Speaking at a concert in Warsaw in 1985, by way of introducing “Hallelujah,” Mr. Cohen told the crowd, “When I was a child I went to a synagogue every Saturday morning. Once in this country there were thousands of synagogues and thousands of Jewish communities which were wiped out in a few months.” When the Yom Kippur war started, Mr. Cohen took a boat to Israel from his home at the time in Greece and offered to do what he could to help the Jewish state. Not surprisingly, he was put to work entertaining the troops, often in very small groups very close to the shooting war. In recent years, Mr. Cohen has refused to participate in any BDS activities and continues to perform in Israel.
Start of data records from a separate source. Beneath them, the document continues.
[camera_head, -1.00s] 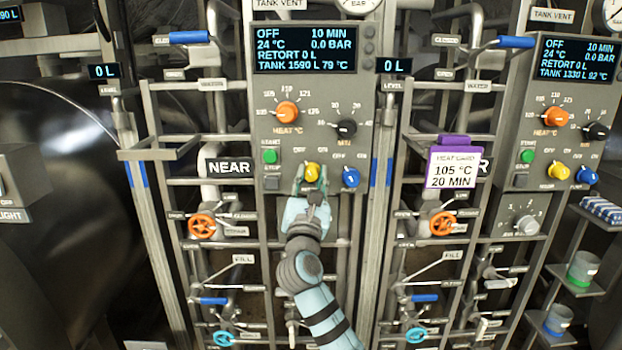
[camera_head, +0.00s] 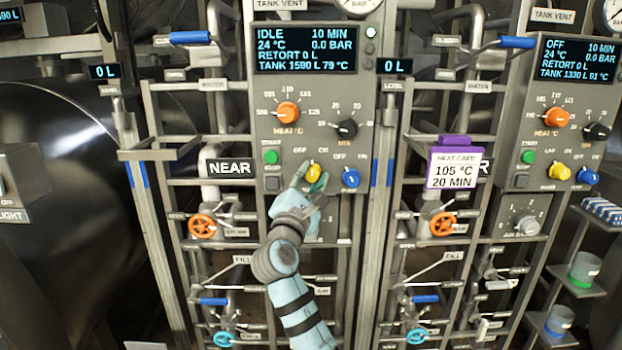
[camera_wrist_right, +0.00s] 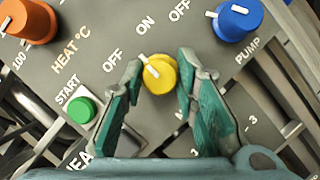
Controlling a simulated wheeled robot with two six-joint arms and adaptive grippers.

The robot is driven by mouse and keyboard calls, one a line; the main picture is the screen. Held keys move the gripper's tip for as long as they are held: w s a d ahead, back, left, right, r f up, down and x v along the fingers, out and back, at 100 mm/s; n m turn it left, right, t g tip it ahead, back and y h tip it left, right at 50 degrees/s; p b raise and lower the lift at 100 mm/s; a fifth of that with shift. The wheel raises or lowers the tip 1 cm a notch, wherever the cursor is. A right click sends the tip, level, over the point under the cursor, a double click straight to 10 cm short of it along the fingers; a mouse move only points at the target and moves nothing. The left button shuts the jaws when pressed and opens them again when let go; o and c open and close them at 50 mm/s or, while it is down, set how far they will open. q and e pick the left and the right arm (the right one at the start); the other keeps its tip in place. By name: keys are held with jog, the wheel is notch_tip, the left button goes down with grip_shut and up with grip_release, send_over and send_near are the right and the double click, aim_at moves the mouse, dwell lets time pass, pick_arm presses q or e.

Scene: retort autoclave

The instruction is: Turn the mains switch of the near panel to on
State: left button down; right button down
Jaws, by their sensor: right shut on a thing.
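The near panel (camera_head: 288,215) has a yellow mains knob (camera_head: 313,173) at its lower middle, between OFF and ON labels. My right gripper (camera_head: 311,182) is shut on this knob, with the wrist tilted. In the right wrist view the yellow knob (camera_wrist_right: 159,74) sits between the green-padded fingertips (camera_wrist_right: 160,72). Its white mark points to the upper left, between the OFF and ON labels. The near panel's display (camera_head: 306,48) reads IDLE, and a small lamp (camera_head: 371,32) beside it is lit white. My left gripper is not in view.
A blue pump knob (camera_head: 351,178) is close to the right of the yellow knob. A green start button (camera_head: 271,157) is to its left, with orange heat (camera_head: 288,113) and black minute (camera_head: 346,128) knobs above. A purple-topped heat card (camera_head: 455,167) hangs at the right.

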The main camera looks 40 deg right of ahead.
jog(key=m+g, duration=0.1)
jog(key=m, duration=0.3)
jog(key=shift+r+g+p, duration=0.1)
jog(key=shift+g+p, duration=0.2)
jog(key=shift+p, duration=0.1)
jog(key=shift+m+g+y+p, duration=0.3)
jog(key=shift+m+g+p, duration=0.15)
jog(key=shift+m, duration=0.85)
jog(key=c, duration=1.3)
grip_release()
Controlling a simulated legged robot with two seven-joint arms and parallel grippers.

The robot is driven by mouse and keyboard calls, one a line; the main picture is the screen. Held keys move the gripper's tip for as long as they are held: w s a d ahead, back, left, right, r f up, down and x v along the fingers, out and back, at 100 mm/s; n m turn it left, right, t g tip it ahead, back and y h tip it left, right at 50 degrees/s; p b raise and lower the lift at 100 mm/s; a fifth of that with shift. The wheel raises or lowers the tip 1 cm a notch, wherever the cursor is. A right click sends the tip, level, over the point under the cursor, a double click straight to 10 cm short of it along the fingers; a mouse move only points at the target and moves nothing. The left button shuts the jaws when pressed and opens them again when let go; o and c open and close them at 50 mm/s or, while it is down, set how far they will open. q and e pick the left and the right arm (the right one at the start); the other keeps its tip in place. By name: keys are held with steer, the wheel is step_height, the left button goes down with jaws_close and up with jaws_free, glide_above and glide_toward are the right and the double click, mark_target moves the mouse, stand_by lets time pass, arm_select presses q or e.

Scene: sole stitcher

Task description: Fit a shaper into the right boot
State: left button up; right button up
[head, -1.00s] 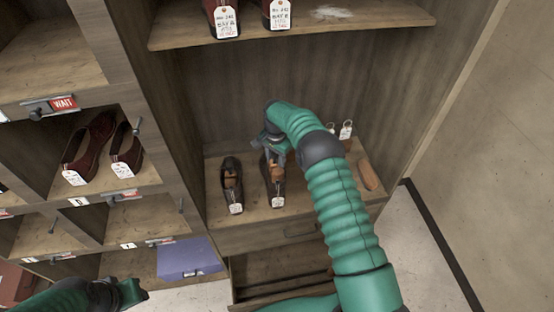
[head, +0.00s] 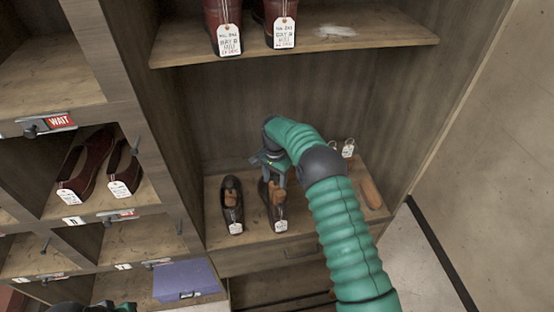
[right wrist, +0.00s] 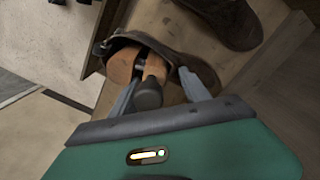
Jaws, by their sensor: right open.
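Two dark brown shoes stand side by side on the shelf, each with a white tag. The right boot (head: 279,208) is partly hidden by my right gripper (head: 272,172) in the head view. In the right wrist view the same boot (right wrist: 200,72) has an orange-brown wooden shaper (right wrist: 122,65) with a dark knob in its opening. My right gripper (right wrist: 157,90) is open, its fingers on either side of the shaper's knob end. The left boot (head: 232,206) also has something brown in its opening. Only a sliver of my left gripper (head: 122,307) shows at the bottom edge.
A loose brown wooden piece (head: 370,192) and tagged rings (head: 348,148) lie on the shelf (head: 325,225) to the right. An upper shelf (head: 380,48) holds red boots. Cubbies with shoes stand at left, and a purple box (head: 185,280) sits low.

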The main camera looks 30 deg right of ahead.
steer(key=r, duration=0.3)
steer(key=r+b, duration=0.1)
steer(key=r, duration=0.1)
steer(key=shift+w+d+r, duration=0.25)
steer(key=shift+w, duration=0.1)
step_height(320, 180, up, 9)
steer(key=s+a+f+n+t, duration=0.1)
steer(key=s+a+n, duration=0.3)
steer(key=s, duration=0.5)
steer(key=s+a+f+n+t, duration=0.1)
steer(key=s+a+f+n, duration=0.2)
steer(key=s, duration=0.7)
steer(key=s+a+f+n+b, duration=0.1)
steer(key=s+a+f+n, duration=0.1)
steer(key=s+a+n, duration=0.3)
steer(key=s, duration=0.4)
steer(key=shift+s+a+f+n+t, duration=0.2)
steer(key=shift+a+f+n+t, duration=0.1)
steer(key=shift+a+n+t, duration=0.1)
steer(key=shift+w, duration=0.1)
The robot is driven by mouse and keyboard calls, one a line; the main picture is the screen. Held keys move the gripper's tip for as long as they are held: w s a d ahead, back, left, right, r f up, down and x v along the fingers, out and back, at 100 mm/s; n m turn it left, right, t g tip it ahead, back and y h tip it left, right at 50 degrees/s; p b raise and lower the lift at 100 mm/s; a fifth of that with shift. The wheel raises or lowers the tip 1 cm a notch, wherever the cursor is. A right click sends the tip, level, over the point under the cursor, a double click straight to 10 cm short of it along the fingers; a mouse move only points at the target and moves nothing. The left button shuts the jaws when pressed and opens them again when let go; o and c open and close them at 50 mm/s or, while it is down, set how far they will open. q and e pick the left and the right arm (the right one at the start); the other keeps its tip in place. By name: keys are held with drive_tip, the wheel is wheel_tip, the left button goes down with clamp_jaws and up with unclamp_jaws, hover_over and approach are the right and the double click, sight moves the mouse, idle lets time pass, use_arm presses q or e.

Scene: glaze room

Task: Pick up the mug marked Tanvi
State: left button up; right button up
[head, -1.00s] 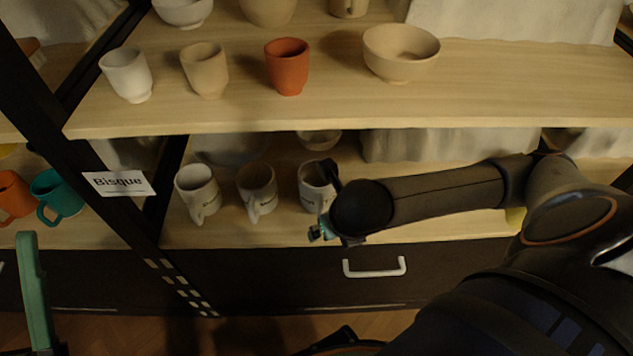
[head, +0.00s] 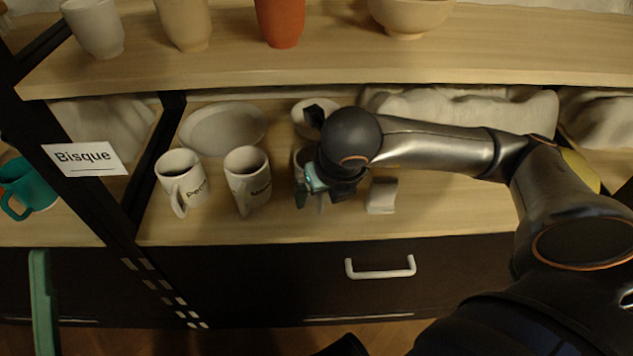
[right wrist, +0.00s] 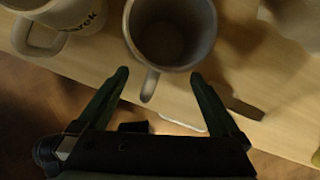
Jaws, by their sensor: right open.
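Three pale mugs stand upright in a row on the lower shelf. The left mug (head: 182,181) has lettering that starts "Pe". The middle mug (head: 248,180) has partly readable lettering, and its end "rek" shows in the right wrist view (right wrist: 75,12). The third mug (head: 299,157) is mostly hidden behind my right gripper (head: 312,182), and its name cannot be read. In the right wrist view, my right gripper (right wrist: 159,77) is open and empty. The third mug (right wrist: 168,28) is just beyond its fingertips, with its handle pointing between the fingers. My left gripper is not in view.
A small pale block or card (head: 382,195) stands right of the third mug. A bowl (head: 222,128) and a smaller bowl (head: 314,118) sit behind. The upper shelf (head: 520,62) overhangs. A "Bisque" sign (head: 84,157) is on the left post. A drawer handle (head: 380,267) projects below.

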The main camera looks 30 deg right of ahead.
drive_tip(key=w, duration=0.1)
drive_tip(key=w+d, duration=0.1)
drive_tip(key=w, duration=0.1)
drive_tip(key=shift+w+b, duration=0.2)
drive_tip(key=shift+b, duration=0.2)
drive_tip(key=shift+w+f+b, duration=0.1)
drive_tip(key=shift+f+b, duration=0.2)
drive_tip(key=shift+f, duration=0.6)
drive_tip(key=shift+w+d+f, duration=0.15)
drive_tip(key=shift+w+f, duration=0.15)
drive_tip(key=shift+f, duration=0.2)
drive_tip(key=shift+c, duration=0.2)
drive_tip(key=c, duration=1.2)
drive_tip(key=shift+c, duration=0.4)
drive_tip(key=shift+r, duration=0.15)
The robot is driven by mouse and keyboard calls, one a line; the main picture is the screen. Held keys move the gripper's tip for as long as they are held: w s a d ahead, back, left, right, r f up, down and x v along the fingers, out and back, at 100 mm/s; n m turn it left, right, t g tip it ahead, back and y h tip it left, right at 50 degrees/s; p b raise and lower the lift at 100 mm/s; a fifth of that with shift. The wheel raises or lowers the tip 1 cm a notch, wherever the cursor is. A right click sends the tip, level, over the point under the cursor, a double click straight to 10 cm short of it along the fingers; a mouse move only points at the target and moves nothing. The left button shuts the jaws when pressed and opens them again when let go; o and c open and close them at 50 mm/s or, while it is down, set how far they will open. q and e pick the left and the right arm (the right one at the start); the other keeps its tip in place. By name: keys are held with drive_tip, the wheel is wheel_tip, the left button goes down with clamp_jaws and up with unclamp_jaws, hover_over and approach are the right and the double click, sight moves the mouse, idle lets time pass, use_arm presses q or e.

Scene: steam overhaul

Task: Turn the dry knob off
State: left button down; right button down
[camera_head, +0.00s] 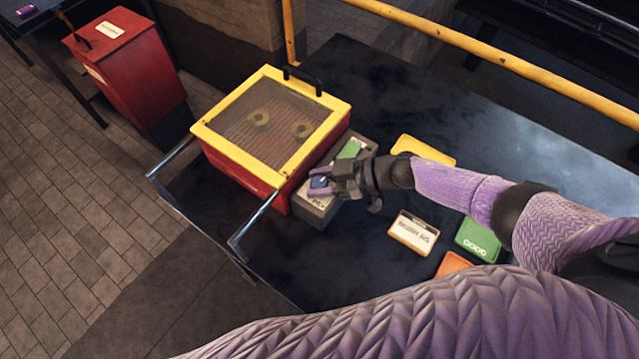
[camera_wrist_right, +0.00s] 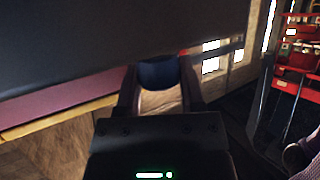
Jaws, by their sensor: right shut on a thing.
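The dry knob (camera_head: 320,182) is a small blue knob on a grey control box (camera_head: 316,206) with a white label, beside the red and yellow drying case. My right gripper (camera_head: 325,182) is shut on the knob at the box's top face. In the right wrist view the dark blue knob (camera_wrist_right: 159,73) sits between the two fingers (camera_wrist_right: 158,90). The fingers hide part of the knob, so its pointing direction cannot be told. A green patch (camera_head: 350,149) shows on the box behind the gripper. My left gripper is not in view.
The red case with a yellow-framed clear lid (camera_head: 268,78) holds two ring-shaped parts. Several coloured trays, among them a green one (camera_head: 478,240) and a white-labelled one (camera_head: 413,232), lie on the dark table. A yellow rail (camera_head: 480,48) runs behind. A red bin (camera_head: 126,66) stands at upper left.

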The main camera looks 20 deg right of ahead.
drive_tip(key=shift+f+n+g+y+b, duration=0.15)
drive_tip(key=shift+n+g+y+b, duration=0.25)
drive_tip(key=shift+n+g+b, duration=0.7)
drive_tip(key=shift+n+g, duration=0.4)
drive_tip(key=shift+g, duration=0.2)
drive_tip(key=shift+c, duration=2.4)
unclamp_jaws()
Mr. Cohen now is much more than the sum of his music. At 80, it is possible to see the arc of Mr. Cohen’s life more fully. Journeying from a privileged upbringing in Montreal, to being one of the leading young Canadian poets of the post-war generation, to being too old to fit into the hippie or folk scene when he first came to New York—Mr. Cohen has continued to carve a path unlike any other living artist. His life doesn’t seem as peripatetic now as it did decades ago when he was moving from country to country, relationship to relationship, and dabbling in spiritual solutions ranging from Zen to scientology. Today, he is an older man who is alarmingly comfortable in his skin and who has produced a lifetime of work where the same themes of probing the reasons for human suffering, the relationship between people and higher powers as in songs like “Who By Fire,” as well as sensuality and naked bodies are explored with increasing insight with each passing decade.